— RECORDS SUPPLIED —
--------

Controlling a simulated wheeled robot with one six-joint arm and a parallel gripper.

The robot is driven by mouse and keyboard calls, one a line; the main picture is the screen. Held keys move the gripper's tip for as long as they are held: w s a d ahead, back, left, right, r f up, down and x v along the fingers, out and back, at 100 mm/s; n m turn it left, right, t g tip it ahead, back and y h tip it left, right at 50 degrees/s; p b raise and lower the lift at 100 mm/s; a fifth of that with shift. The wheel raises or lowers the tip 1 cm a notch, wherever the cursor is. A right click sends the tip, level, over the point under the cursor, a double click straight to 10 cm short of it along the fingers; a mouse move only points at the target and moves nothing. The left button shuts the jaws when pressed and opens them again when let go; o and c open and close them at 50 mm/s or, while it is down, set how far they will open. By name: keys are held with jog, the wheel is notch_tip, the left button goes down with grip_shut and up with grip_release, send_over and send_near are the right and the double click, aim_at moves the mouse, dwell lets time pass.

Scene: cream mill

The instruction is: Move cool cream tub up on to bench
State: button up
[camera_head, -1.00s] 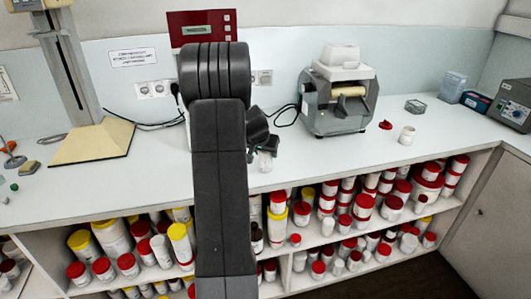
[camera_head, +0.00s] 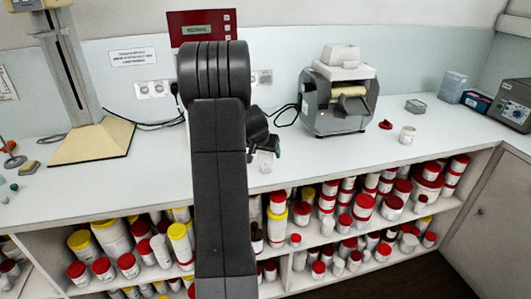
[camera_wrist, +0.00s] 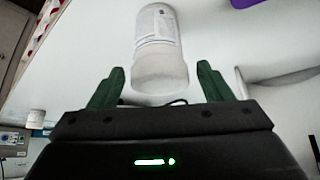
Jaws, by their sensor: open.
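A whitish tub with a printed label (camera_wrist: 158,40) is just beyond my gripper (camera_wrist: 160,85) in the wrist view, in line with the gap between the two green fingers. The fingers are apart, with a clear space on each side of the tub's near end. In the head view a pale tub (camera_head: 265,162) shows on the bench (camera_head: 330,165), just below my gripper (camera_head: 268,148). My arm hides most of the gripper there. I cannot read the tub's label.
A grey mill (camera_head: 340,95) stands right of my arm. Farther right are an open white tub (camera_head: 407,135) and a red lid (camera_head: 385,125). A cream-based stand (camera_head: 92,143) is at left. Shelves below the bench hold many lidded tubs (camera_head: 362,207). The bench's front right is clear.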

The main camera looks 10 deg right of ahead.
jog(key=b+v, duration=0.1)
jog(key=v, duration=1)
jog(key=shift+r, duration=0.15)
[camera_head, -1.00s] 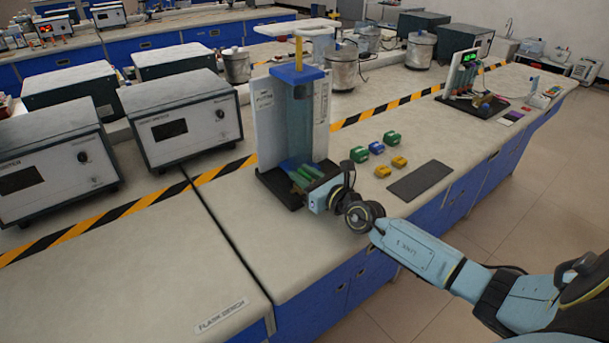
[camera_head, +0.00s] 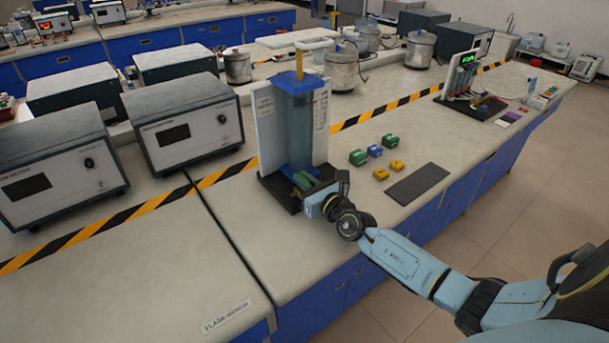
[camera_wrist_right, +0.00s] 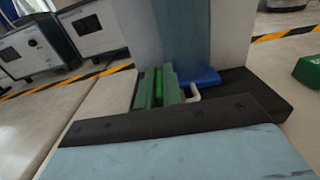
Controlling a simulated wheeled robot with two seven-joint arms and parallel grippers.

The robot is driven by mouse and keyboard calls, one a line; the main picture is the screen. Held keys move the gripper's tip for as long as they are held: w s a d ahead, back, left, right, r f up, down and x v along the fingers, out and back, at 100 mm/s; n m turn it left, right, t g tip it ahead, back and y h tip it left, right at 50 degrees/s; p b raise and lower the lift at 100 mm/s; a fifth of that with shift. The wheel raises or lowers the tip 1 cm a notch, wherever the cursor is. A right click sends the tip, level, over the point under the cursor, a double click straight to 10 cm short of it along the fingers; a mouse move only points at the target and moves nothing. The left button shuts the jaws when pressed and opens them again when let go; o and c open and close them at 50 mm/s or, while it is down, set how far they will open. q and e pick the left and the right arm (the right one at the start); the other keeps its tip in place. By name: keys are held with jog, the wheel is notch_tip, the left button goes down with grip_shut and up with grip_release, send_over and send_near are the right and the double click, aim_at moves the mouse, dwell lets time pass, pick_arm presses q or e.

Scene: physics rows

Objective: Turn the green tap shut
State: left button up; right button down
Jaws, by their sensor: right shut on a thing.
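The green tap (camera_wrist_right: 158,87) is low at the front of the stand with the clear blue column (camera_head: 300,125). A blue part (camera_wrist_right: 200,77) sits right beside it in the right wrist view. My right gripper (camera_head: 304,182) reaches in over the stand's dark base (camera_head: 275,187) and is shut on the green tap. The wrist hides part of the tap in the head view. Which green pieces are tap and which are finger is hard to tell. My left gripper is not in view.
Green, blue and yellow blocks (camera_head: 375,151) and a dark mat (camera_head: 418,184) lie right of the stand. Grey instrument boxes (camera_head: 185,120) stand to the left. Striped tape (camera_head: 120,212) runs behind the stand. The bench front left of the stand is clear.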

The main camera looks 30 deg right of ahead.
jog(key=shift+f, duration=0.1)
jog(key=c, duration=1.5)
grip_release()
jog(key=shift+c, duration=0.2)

--------

— OBJECTIVE —
From the records above, pull out each line that has "parallel".

— EXERCISE OUTPUT —
Controlling a simulated wheeled robot with one six-joint arm and a parallel gripper.
Controlling a simulated wheeled robot with two seven-joint arms and parallel grippers.

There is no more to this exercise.